◆ WHAT IS NEEDED:
Omit images. Retype all entries verbatim.

Dataset excerpt:
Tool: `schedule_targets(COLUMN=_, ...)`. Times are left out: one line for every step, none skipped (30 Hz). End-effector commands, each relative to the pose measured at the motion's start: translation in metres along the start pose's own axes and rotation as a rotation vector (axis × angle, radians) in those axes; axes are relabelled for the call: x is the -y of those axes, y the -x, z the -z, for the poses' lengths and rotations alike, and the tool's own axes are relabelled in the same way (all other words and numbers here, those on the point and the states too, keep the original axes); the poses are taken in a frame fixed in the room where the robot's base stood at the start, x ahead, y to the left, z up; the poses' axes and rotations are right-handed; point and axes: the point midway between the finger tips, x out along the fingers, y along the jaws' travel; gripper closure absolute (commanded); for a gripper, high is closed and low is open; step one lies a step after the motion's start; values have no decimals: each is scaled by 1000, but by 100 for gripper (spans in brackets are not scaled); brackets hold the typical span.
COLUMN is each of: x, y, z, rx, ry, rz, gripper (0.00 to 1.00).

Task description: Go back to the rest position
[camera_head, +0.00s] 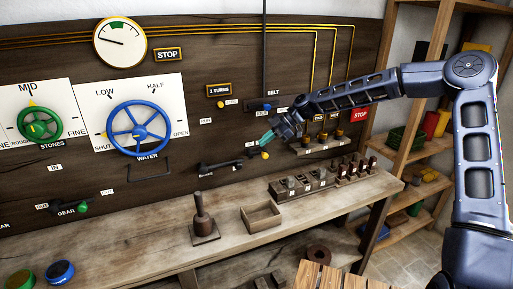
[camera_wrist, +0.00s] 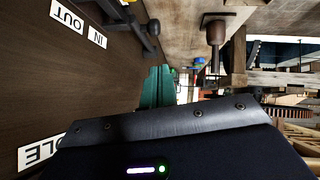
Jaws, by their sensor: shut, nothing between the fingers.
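In the wrist view the teal fingertips (camera_wrist: 157,87) show beside the panel, partly hidden by my wrist housing. My arm reaches in from the right, over the bench's right end.
A bench (camera_head: 235,243) runs below the panel, bearing an open wooden box (camera_head: 262,217), a wooden-handled stamp-like tool (camera_head: 203,220) and a rack of small pieces (camera_head: 300,184). A blue handwheel (camera_head: 138,127) is at left. Shelves (camera_head: 425,160) stand at right.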

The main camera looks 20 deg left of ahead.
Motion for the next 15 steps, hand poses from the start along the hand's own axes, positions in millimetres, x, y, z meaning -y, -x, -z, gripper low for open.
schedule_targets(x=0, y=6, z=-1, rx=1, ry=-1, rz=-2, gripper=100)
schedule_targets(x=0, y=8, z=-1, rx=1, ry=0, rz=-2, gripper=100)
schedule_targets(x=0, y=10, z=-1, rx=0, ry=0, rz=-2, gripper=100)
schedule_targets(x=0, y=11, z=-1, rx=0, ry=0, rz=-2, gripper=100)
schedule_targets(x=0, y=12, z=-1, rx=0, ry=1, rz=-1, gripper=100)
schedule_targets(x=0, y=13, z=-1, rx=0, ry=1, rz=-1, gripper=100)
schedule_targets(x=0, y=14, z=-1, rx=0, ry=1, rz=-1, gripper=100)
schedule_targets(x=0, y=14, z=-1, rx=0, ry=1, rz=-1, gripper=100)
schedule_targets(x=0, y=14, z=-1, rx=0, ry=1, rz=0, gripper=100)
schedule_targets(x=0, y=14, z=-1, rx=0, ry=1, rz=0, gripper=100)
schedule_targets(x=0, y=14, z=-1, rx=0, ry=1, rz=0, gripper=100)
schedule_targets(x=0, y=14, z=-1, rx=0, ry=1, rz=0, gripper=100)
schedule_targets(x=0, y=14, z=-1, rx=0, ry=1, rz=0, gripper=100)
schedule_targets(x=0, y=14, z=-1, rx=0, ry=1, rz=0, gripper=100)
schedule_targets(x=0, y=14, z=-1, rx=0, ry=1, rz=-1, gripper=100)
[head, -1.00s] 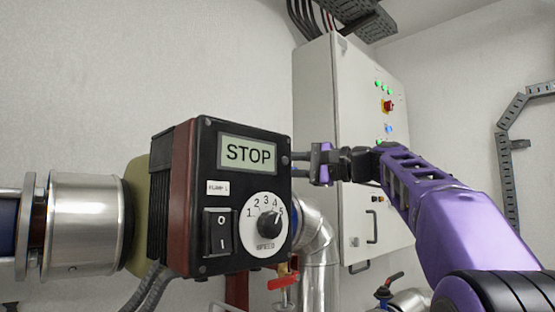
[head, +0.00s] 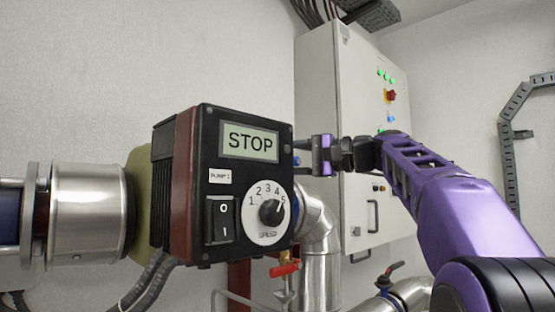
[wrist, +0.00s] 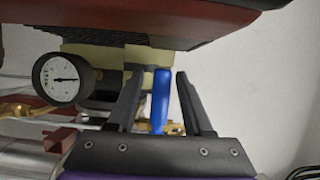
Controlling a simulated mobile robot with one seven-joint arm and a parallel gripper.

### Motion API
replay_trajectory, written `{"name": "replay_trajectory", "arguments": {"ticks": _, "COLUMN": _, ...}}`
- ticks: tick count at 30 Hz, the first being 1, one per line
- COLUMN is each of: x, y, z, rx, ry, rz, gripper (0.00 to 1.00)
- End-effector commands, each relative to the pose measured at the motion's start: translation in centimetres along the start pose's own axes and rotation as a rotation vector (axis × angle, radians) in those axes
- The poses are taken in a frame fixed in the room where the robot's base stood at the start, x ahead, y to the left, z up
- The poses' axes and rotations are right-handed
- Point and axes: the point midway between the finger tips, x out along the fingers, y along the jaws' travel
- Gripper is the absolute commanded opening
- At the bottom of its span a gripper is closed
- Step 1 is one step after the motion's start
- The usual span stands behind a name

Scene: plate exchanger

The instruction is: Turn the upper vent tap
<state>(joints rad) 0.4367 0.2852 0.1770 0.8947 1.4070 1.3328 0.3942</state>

◆ SOLUTION FOR THIS PROBLEM:
Tool: `schedule_targets(COLUMN=_, ...)`. Times are left out: one line for every step, none skipped (30 Hz). End-effector commands, each relative to the pose measured at the motion's start: translation in metres along the start pose's own axes and rotation as a rotation vector (axis × angle, radians) in those axes; axes are relabelled for the call: x is the -y of those axes, y the -x, z the -z, for the poses' lengths and rotations alike, and the tool's own axes are relabelled in the same way (all other words and numbers here, those on the point and the states too, keep the original axes); the poses are taken in a frame fixed in the room where the robot's base stood at the start, x ahead, y to the left, z up; the poses' axes and rotations are right-handed; point and axes: the point midway between the finger tips, x out along the fingers, y along the jaws' travel; gripper closure absolute (commanded); for a gripper, high is closed and low is open; step one lies a step after the motion's start; values have no decimals: each is scaled by 1000, but by 100 for gripper (spans in brackets are not scaled); brackets hold the typical span.
COLUMN is each of: x, y, z, rx, ry, rz, gripper (0.00 to 1.00).

Task description: Go back to the rest position
[camera_head, +0.00s] 
[camera_wrist, +0.00s] 
Jaws, by their sensor: shut, nothing between the fingers.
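In the wrist view the teal fingertips (camera_wrist: 157,87) show beside the panel, partly hidden by my wrist housing. My arm reaches in from the right, over the bench's right end.
A bench (camera_head: 235,243) runs below the panel, bearing an open wooden box (camera_head: 262,217), a wooden-handled stamp-like tool (camera_head: 203,220) and a rack of small pieces (camera_head: 300,184). A blue handwheel (camera_head: 138,127) is at left. Shelves (camera_head: 425,160) stand at right.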

The main camera looks 20 deg left of ahead.
Motion for the next 15 steps, hand poses from the start along the hand's own axes, positions in millimetres, x, y, z meaning -y, -x, -z, gripper low for open.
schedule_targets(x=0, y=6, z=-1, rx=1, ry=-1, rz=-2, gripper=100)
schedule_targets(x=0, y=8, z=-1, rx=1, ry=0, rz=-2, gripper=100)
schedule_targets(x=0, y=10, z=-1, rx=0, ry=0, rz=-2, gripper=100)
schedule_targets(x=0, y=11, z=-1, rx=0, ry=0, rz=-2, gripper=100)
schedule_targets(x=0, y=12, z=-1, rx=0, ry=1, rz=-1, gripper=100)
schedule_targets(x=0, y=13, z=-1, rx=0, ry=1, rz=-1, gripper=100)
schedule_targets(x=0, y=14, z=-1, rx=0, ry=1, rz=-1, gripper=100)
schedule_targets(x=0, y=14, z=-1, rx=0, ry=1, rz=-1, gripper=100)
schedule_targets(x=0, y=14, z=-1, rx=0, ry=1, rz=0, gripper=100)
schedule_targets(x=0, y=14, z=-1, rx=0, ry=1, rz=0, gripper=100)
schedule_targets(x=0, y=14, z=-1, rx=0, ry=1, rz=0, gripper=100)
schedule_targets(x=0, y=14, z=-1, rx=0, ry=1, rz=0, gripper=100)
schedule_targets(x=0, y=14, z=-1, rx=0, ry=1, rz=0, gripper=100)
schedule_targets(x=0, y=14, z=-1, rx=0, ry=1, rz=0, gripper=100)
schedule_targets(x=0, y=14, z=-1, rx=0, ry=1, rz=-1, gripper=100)
[head, -1.00s] 
[head, +0.00s] 
[wrist, +0.00s] 
Controlling a simulated mobile robot with one seven-joint arm and a parallel gripper.

### Motion API
replay_trajectory, written `{"name": "replay_trajectory", "arguments": {"ticks": _, "COLUMN": _, ...}}`
- ticks: tick count at 30 Hz, the first being 1, one per line
- COLUMN is each of: x, y, z, rx, ry, rz, gripper (0.00 to 1.00)
- End-effector commands, each relative to the pose measured at the motion's start: translation in centimetres along the start pose's own axes and rotation as a rotation vector (axis × angle, radians) in those axes
- The poses are taken in a frame fixed in the room where the robot's base stood at the start, x ahead, y to the left, z up
- The poses' axes and rotations are right-handed
- Point and axes: the point midway between the finger tips, x out along the fingers, y along the jaws' travel
- Gripper is the absolute commanded opening
- At the bottom of its span a gripper is closed
- Step 1 is one step after the motion's start
- The usual span stands behind a name

Scene: plate exchanger

The instruction is: Turn the upper vent tap
<state>(joints rad) 0.4367 0.2852 0.1770 0.8947 1.4070 1.3328 0.3942</state>

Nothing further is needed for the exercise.